China’s showcase infrastructure project in the region, a high-speed railway between Belgrade and Budapest, has been slowed by regulatory and other issues. Of the about 200 miles of track planned, only about 60 miles are operating after five years of work — a sluggish pace for a project that Beijing sees as a key part of the Belt and Road infrastructure program, Mr. Xi’s pet foreign policy initiative.
But promised Chinese investment in other projects has raced ahead, totaling nearly $20 billion in Serbia, according to its minister of construction, transport and infrastructure, and totaling nearly as much in Hungary, including loans, the terms of which are secret.
Ivana Karaskova, a Czech researcher at the Association for International Affairs, an independent research group in Prague, said Hungary and Serbia look to China “not only for economic gains but also to demonstrate to their domestic electorate that they pursue an independent policy.” That demonstrates to the European Union and the United States that “they are not the only game in town,” Ms. Karaskova said.
China, she added, “understands this dynamic” and Mr. Xi will use it to try to reverse a steady souring of opinion on China in Europe, both among ordinary citizens and in institutions like the European Commission, the executive arm of the European Union.
A survey last year of Eastern and Central European countries by Globsec, a research group in Slovakia, found that “negative perceptions of Beijing have soared,” particularly in the Baltic States and the Czech Republic. Even in Hungary, only 26 percent of those surveyed had a positive view of Mr. Xi, compared with 39 percent with a negative view. The rest said they were undecided.
But Hungary under Mr. Orban, no matter what the public thinks, has become a “safe political space” for Beijing, Mr. Matura said, and can be counted on to try to soften European Union policy on China and protect it from the fallout from the war in Ukraine.
The merging of economic and geopolitical interests is particularly pronounced in Serbia, which aspires to join the European Union but has balked at joining the bloc in imposing sanctions on Russia and frustrated E.U. efforts to broker a settlement over Kosovo. A former Serbian territory, Kosovo declared itself an independent state after a NATO bombing campaign, a status that Serbia, supported by Russia and China, has refused to accept.
Mr.
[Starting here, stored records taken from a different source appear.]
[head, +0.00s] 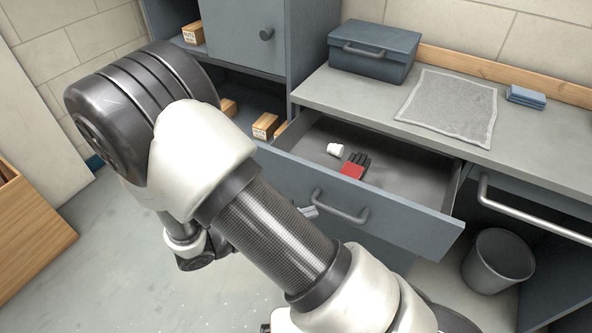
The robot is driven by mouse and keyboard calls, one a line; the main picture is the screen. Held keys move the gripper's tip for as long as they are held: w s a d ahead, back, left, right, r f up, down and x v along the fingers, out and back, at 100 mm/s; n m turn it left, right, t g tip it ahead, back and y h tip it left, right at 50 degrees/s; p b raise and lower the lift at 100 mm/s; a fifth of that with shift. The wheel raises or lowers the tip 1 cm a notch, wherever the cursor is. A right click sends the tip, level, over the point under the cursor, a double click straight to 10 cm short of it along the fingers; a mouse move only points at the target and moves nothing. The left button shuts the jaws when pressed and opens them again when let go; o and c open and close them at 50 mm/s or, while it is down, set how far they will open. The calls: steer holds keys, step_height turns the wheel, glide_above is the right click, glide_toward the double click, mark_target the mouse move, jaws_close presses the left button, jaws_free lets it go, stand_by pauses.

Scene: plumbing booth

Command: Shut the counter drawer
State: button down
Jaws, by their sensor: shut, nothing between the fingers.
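The counter drawer (390,222) is pulled well out from under the counter, and its inside shows. Its front carries a dark bar handle (338,207). In the drawer lie a small white item (335,150) and a red and black glove-like item (355,166). My arm crosses the view in front of the drawer's left part. Only the grey tip of my gripper (309,211) shows past the arm, close to the left end of the handle. It is shut and empty. I cannot tell whether it touches the drawer front; the rest of it is hidden.
On the counter (365,100) are a blue-grey toolbox (374,55), a grey cloth (450,105) and a folded blue cloth (526,96). A bin (497,262) stands below at right. A cabinet (245,35) stands left of the counter.

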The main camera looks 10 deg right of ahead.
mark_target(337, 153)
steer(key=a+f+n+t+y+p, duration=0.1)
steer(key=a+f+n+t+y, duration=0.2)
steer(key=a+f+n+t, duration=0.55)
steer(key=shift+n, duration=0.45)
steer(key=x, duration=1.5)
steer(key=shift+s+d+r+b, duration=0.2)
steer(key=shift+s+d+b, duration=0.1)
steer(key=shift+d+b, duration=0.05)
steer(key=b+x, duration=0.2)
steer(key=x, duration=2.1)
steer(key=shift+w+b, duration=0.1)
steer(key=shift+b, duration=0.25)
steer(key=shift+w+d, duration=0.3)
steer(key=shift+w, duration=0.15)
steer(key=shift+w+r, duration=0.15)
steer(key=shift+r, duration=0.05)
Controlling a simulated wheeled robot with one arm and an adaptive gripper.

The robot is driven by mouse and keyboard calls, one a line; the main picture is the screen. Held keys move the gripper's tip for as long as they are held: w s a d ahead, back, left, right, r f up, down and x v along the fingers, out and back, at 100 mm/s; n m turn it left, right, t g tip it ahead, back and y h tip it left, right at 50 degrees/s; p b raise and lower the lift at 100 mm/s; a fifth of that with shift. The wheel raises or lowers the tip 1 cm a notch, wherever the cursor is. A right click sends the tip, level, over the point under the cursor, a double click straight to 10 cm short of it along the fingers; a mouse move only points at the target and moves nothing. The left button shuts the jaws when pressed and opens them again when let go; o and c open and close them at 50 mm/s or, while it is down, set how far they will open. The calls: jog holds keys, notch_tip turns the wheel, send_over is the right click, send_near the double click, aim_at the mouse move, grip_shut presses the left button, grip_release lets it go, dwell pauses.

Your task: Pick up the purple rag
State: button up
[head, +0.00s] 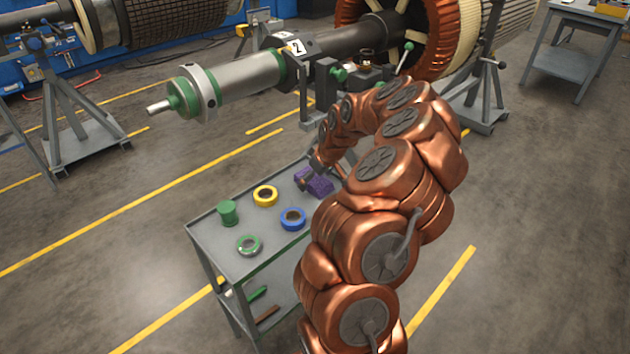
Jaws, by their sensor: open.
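The purple rag (321,186) lies on the top shelf of a grey cart (238,263), towards its far right end. My copper-coloured arm arches over the cart from the right. I cannot tell whether a finger touches the rag. Part of the rag's right side is close to my arm in the picture.
On the cart top stand a green cup-like item (228,212), a yellow tape roll (265,196), a blue roll (292,218) and a green-grey roll (248,245). A large rotor shaft (240,76) on stands lies behind. Floor left of the cart is clear.

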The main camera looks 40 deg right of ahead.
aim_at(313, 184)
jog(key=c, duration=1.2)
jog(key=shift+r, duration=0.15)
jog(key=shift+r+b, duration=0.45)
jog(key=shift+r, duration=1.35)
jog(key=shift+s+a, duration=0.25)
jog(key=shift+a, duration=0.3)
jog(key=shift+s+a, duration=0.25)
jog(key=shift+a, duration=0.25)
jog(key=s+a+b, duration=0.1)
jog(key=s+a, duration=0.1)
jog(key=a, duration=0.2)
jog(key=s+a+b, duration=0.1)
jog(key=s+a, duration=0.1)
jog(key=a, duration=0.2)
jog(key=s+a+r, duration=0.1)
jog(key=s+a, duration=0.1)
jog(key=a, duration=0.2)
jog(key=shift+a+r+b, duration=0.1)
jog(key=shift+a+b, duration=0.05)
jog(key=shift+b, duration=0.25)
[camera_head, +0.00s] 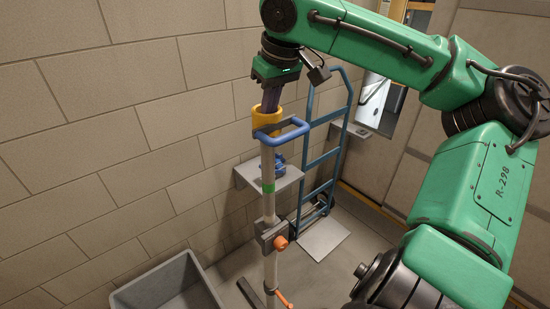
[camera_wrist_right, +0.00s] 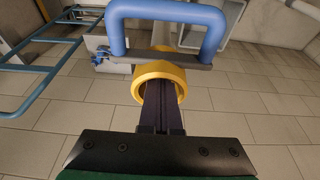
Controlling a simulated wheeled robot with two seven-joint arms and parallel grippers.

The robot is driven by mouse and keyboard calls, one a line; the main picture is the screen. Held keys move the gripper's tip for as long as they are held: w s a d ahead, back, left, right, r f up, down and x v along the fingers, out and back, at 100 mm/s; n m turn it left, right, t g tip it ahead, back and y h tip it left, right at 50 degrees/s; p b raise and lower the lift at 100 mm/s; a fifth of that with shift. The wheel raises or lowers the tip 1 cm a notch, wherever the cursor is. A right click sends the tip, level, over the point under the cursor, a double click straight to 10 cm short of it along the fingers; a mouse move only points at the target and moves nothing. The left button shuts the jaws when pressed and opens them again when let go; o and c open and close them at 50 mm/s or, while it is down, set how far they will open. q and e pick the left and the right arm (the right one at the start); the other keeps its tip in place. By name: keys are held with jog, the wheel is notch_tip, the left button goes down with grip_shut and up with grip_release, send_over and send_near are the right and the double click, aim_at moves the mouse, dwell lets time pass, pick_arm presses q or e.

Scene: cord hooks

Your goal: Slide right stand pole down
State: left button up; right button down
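The stand pole (camera_head: 267,200) is a grey upright tube with a green band (camera_head: 268,190). A yellow collar (camera_head: 266,119) and a blue U-shaped handle (camera_head: 291,133) are at its top; both also show in the wrist view, the collar (camera_wrist_right: 150,71) and the handle (camera_wrist_right: 170,18). A grey clamp with an orange knob (camera_head: 281,242) sits lower on the pole. My right gripper (camera_head: 270,101) is directly above the pole. Its dark fingers (camera_wrist_right: 163,100) reach down into the collar, which hides their tips and whatever lies between them. My left gripper is in neither view.
A blue hand truck (camera_head: 316,160) leans near the wall behind the pole. A small grey shelf (camera_head: 285,180) holds a blue item close behind the pole. A grey bin (camera_head: 165,285) stands at the lower left. A block wall runs close along the left and back.

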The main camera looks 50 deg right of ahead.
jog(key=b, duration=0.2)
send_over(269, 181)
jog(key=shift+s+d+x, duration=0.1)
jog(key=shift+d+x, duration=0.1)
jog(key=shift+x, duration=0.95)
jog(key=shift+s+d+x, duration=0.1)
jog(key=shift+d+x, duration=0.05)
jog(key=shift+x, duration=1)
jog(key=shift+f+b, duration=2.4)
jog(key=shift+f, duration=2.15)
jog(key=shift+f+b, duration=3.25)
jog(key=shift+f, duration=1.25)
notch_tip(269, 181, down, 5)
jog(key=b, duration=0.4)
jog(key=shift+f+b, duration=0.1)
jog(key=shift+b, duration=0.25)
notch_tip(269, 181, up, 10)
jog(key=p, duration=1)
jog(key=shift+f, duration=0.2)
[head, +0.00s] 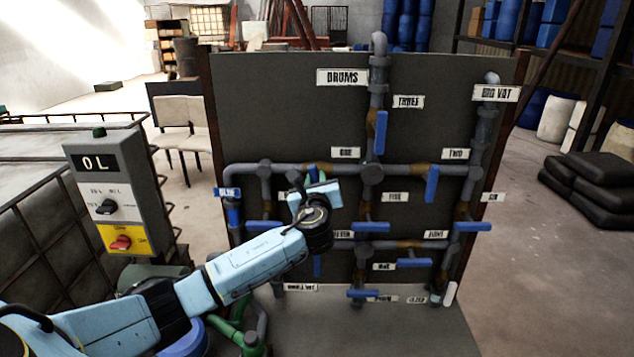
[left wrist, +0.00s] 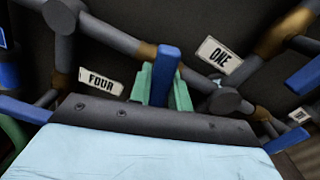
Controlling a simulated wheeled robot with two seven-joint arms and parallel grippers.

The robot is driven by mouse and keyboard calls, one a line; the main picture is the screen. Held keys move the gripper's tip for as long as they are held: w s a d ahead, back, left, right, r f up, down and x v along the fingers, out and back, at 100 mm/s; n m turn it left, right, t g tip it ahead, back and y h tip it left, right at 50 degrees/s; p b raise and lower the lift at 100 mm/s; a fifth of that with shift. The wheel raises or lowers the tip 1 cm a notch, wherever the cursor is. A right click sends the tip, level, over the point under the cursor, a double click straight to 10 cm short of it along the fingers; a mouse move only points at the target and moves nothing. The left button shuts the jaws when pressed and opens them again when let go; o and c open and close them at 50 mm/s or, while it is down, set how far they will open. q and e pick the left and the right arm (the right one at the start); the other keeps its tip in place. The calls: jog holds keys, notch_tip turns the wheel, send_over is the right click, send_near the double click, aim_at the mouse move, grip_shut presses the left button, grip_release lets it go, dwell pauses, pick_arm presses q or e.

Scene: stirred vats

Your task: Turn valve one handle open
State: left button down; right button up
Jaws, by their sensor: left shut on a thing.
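The valve one handle is a blue bar (left wrist: 167,65) on the grey pipe, beside the label ONE (left wrist: 219,55) in the left wrist view. My left gripper's green fingers (left wrist: 164,88) are shut around this bar. The bar appears to lie across its pipe there, but its exact angle is hard to tell. In the head view my left gripper (head: 313,180) is at the upper pipe, left of and below the label ONE (head: 345,153). It hides most of the handle there. My right gripper is not in view.
The dark panel (head: 270,100) carries pipes with several other blue handles, such as valve two (head: 432,184) and valve three (head: 381,132). The label FOUR (left wrist: 101,81) is close to my left gripper. A control box (head: 113,190) with a red knob stands at the left.

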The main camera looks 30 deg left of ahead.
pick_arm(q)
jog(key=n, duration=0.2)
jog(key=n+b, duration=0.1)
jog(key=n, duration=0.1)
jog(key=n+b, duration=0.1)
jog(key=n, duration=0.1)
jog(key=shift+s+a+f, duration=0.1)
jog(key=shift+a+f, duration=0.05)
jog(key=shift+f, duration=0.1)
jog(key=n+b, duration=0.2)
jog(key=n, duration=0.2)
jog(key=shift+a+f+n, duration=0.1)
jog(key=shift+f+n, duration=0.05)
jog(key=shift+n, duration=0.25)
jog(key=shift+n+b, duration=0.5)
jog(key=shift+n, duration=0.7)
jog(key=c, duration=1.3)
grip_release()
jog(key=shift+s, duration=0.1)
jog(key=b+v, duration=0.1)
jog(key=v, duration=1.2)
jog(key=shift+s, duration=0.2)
Xi’s arrival in Serbia on Tuesday coincided with the 25th anniversary of a mistaken strike by NATO warplanes on the Chinese Embassy in Belgrade during the 1999 bombing campaign. Three Chinese journalists were killed.
That incident, which many in China believe was not an accident, created a “strong emotional bond between Serbs and Chinese,” said Aleksandar Mitic of the Institute of International Politics and Economics in Belgrade.
As part of a series of government-sanctioned events in Belgrade ahead of Mr. Xi’s visit, Serbian Communists on Monday unfurled banners reading “Welcome President” and “Kosovo is Serbia — Taiwan is China” outside the Chinese Cultural Center in Belgrade, built on the site of the bombed embassy. They demanded that the street outside the center be renamed “Chinese Victims of NATO Aggression Street.”
Hungary, too, has bristled at what it sees as bullying by Washington and Brussels, despite its membership in NATO and the European Union, from which it has received billions of euros in aid.
Mr. Orban’s main interest in China, however, is money and he hopes to turn Hungary, with help from Chinese investors, into a manufacturing hub for E.V.s, batteries and other new technologies.
In just the past two years, China has committed to invest more than $10 billion in Hungary, most of it in ventures related to E.V.s — at a time when the European Union, worried about China’s growing dominance of the sector, is investigating whether Chinese E.V. manufacturers are unfairly subsidized and should be penalized with high tariffs.
Those assembly lines will take years to build but, in the long run, will help protect Chinese E.V. manufacturers from any future efforts by the European Union to prevent China from dominating the market through tariffs.
Tariffs imposed on imported Chinese electric cars would not apply to those assembled in Hungary, which can ship goods duty-free across the E.U., though they could hit parts imported from China to Hungarian plants.
Unlike in most of Europe where governments regularly change — a democratic churn that can upset Chinese investment plans based on close ties to a particular leader — Mr. Orban and Mr. Vucic have both been in power for more than a decade and show no sign of going anywhere.
“The Chinese feel comfortable in Hungary,” Mr. Matura said. “The public might not be very fond of China but the government is.”
By visiting Hungary and Serbia, Mr. Xi, according to analysts, wants to show that while China may be down as an influential player in East and Central Europe, it is not yet out. And, they say, it indicates he has not given up on a Chinese diplomatic initiative known as 16+1, a grouping of China and formerly Communist European countries built around Mr. Xi’s flagship Belt and Road program.
Furious about the war in Ukraine, three Baltic States have formally quit the grouping, which dates to 2012 and has been a cornerstone of Chinese diplomacy in Europe throughout Mr. Xi’s rule. Others, like the Czech Republic, Poland and Romania, technically remain as members but have largely disengaged.
“The big debate now among experts around the region is whether 16+1 is dead or just a zombie,” Mr. Matura said.